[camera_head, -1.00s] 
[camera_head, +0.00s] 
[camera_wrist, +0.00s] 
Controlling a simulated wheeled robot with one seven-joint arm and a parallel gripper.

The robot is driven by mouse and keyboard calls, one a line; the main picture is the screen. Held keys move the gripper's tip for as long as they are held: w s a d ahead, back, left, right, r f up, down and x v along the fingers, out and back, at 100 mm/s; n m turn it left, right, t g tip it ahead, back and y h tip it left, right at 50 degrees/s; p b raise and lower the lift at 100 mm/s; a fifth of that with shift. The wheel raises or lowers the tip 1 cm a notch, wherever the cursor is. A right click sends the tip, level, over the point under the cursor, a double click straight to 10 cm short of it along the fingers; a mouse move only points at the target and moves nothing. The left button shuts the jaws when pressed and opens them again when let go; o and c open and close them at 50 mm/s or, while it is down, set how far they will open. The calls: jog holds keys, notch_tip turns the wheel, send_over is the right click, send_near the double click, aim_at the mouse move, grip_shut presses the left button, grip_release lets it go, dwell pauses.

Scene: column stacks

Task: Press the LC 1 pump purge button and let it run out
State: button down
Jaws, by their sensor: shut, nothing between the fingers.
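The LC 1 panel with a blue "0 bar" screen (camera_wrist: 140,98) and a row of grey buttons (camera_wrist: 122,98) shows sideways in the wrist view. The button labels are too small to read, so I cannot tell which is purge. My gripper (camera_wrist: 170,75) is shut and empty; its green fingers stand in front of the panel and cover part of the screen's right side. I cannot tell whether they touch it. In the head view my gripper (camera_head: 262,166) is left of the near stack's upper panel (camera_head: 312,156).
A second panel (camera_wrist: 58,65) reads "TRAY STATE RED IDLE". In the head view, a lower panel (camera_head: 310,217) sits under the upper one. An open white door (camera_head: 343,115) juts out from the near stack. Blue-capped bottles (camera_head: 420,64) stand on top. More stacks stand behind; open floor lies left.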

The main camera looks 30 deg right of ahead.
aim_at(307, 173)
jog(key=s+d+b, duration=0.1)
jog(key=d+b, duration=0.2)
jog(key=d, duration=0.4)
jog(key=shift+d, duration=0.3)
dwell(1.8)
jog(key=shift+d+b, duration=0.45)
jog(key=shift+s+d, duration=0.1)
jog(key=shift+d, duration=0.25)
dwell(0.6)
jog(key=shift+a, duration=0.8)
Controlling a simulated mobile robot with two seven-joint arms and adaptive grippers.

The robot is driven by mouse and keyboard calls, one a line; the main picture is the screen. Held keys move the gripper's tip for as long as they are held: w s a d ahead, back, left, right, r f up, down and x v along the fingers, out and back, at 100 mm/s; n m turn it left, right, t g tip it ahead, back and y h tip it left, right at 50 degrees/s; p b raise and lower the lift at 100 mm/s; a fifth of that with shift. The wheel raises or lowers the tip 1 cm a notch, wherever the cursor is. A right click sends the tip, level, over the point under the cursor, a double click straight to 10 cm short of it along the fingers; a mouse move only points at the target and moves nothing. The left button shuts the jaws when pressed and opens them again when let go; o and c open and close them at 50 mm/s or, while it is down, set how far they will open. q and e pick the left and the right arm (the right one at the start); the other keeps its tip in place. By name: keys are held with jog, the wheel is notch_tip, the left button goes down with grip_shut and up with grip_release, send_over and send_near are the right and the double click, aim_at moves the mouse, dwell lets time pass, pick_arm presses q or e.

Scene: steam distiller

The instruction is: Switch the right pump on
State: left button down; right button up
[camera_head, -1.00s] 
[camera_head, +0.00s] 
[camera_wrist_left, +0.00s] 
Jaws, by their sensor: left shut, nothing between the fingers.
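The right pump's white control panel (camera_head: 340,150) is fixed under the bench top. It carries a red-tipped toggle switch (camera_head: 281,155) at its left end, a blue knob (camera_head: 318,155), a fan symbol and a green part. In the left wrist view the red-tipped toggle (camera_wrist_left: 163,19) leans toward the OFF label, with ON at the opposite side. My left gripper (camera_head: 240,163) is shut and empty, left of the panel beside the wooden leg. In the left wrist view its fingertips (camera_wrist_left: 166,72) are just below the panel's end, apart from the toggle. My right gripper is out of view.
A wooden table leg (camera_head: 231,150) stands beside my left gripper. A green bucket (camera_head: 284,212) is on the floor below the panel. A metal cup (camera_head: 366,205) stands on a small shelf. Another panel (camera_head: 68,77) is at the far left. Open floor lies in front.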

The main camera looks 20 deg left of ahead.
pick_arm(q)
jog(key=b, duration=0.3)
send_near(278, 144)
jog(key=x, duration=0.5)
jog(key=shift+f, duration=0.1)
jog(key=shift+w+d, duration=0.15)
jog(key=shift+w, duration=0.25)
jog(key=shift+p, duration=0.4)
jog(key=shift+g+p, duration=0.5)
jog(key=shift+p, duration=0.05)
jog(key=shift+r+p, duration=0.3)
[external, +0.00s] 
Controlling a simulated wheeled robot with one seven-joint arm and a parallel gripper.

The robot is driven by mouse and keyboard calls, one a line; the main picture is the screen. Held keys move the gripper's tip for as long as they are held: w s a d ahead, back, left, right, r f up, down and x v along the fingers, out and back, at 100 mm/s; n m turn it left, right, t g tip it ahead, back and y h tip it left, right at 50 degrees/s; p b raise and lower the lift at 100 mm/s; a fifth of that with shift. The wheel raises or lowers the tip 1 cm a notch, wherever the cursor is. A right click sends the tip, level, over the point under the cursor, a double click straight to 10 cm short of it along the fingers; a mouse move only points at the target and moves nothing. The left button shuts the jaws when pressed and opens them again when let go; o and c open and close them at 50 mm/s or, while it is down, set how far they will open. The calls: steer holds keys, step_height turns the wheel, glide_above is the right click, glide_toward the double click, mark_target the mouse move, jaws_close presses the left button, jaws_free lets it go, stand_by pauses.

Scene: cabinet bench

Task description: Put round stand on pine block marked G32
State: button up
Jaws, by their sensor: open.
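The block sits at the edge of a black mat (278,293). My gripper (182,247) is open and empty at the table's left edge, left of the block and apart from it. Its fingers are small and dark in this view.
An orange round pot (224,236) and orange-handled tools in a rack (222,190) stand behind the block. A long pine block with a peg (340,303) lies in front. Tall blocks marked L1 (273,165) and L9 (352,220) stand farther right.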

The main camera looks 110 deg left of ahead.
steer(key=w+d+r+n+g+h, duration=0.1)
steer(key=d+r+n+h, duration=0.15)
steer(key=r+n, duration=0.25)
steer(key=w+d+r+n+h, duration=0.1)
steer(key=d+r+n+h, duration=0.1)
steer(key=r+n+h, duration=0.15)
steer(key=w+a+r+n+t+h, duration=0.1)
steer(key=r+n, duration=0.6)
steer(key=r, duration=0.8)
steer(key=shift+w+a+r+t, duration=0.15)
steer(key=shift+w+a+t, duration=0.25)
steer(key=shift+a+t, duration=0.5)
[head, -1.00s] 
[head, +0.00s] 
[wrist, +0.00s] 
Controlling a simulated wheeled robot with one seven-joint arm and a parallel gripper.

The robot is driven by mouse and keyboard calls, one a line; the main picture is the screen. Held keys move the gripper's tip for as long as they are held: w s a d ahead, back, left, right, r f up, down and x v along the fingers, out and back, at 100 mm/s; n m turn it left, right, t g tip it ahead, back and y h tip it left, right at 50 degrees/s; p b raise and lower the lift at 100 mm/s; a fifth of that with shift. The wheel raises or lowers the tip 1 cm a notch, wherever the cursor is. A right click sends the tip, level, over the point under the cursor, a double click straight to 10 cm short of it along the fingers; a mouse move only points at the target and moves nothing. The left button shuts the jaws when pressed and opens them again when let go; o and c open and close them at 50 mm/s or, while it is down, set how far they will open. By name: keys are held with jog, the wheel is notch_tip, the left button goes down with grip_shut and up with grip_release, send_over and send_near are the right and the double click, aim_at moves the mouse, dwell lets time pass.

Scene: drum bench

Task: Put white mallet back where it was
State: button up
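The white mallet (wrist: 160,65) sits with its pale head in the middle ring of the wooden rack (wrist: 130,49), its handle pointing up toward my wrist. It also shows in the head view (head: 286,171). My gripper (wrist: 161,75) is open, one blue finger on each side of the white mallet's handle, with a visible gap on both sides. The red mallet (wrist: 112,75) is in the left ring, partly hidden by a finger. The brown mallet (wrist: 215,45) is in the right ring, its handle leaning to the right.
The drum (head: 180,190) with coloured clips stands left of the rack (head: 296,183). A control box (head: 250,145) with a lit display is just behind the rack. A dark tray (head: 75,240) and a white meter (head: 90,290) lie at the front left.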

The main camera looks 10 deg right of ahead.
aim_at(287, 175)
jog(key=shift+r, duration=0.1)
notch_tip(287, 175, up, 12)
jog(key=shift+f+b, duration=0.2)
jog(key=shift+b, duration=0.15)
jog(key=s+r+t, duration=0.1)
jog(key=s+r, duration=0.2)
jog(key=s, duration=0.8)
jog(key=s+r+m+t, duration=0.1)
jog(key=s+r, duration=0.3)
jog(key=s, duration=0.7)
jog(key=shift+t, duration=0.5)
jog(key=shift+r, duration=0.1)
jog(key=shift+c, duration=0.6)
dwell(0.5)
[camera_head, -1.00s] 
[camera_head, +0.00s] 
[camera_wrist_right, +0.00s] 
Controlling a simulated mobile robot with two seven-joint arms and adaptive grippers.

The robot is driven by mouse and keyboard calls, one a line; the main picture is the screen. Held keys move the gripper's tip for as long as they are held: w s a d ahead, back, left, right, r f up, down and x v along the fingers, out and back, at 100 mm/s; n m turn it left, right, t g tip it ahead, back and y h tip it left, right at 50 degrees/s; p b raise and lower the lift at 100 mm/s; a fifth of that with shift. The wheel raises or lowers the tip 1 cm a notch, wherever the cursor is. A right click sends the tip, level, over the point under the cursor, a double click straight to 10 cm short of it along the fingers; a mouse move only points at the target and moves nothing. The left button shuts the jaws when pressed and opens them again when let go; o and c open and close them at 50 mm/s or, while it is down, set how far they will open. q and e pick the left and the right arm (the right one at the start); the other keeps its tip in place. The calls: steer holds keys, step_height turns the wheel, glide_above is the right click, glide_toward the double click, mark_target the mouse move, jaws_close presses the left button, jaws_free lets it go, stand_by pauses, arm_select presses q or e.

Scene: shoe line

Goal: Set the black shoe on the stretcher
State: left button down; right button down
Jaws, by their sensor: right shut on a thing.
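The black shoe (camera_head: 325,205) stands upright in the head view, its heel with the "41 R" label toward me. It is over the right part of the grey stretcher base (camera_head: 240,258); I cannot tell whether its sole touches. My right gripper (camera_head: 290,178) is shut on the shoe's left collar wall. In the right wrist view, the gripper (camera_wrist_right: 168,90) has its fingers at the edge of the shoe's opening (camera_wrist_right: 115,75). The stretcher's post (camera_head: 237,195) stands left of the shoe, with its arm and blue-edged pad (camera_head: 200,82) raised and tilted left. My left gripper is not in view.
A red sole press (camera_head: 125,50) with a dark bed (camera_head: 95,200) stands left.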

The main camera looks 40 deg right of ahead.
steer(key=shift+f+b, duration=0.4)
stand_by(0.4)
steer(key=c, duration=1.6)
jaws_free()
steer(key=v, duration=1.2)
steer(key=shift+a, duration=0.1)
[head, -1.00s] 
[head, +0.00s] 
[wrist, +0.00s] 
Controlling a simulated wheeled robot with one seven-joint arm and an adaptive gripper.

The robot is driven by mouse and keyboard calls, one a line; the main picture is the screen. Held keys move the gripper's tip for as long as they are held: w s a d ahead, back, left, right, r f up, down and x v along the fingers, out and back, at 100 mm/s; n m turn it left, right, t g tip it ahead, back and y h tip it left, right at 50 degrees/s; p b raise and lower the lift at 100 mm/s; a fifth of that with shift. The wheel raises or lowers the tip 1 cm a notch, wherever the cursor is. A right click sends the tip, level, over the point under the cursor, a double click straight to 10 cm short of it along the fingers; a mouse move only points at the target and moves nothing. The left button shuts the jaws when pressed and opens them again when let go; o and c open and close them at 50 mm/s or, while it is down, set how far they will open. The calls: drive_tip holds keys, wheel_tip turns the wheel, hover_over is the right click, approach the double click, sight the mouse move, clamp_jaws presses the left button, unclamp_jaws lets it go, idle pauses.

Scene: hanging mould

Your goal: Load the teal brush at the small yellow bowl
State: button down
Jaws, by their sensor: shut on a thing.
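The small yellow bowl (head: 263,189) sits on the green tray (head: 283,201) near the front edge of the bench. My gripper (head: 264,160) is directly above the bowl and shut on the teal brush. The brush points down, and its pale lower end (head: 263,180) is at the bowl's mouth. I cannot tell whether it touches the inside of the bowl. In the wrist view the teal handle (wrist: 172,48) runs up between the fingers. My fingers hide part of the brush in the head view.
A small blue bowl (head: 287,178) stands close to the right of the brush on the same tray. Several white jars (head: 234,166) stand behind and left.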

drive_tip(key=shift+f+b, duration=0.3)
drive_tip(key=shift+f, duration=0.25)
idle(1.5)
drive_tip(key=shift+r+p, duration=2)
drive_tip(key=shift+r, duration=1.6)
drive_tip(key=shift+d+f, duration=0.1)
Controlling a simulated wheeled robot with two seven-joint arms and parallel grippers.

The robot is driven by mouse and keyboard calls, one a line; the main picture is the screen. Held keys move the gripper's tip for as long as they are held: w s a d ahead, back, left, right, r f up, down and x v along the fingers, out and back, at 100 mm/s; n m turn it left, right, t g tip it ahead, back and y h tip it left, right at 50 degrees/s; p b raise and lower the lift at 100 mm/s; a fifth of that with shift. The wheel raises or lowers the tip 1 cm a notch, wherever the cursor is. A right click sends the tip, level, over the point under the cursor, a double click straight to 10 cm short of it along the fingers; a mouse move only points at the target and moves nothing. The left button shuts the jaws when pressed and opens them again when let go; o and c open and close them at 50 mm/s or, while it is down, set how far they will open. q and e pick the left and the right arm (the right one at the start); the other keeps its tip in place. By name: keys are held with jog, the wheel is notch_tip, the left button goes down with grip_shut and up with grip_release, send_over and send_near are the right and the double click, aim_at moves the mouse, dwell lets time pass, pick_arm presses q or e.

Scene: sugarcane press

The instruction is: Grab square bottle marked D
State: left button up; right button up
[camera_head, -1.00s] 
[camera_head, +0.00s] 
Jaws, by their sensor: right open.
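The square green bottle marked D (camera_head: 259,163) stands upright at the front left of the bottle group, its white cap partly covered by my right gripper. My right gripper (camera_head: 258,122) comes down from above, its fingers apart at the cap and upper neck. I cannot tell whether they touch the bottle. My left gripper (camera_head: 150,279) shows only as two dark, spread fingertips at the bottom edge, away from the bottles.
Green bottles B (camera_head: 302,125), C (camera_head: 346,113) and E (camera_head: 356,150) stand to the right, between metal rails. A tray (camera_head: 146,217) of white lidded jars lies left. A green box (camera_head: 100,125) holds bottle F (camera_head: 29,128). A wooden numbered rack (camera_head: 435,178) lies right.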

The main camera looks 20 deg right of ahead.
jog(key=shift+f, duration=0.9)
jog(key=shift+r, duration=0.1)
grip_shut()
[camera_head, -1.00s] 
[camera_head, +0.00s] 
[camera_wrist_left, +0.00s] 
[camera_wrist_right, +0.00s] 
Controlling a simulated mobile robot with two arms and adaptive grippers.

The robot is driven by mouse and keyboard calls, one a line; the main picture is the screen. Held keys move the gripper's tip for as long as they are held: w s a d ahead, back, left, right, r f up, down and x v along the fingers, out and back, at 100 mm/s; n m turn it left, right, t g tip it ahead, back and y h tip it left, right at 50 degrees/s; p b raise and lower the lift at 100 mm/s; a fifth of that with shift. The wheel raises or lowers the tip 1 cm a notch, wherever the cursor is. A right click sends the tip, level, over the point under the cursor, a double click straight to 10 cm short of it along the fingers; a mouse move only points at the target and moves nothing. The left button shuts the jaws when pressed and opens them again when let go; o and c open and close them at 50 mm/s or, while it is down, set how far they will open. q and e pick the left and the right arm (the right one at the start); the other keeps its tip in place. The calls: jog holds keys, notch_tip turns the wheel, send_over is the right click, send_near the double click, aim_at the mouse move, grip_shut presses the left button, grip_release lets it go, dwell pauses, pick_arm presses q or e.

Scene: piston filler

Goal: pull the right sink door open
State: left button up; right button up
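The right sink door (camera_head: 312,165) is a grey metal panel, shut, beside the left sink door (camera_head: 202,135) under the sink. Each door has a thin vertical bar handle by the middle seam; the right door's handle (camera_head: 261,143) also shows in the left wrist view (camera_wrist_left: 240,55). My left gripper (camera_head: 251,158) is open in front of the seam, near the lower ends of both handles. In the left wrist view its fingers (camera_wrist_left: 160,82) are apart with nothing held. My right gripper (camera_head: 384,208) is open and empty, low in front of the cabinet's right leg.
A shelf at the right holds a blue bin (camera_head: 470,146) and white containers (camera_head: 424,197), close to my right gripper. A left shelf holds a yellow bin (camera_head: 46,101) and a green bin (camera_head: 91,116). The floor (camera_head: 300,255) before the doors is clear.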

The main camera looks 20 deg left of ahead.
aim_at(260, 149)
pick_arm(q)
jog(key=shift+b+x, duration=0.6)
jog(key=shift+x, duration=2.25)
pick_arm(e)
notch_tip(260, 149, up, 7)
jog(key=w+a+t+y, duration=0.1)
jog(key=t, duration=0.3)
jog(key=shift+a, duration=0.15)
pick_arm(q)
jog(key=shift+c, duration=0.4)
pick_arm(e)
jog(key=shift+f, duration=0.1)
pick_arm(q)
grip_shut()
- - -
## Exercise goal:
Copy the records above exactly, from the first line through the line containing "go, dwell pauses.", and include nothing else.

## Response to the task:
[camera_head, -1.00s] 
[camera_head, +0.00s] 
[camera_wrist, +0.00s] 
Controlling a simulated wheeled robot with one seven-joint arm and a parallel gripper.

The robot is driven by mouse and keyboard calls, one a line; the main picture is the screen. Held keys move the gripper's tip for as long as they are held: w s a d ahead, back, left, right, r f up, down and x v along the fingers, out and back, at 100 mm/s; n m turn it left, right, t g tip it ahead, back and y h tip it left, right at 50 degrees/s; p b raise and lower the lift at 100 mm/s; a fifth of that with shift. The wheel raises or lowers the tip 1 cm a notch, wherever the cursor is. A right click sends the tip, level, over the point under the cursor, a double click straight to 10 cm short of it along the fingers; a mouse move only points at the target and moves nothing. The left button shuts the jaws when pressed and opens them again when let go; o and c open and close them at 50 mm/s or, while it is down, set how far they will open. The calls: jog holds keys, notch_tip turns the wheel, send_over is the right click, send_near the double click, aim_at the mouse move, grip_shut presses the left button, grip_release lets it go, dwell pauses.

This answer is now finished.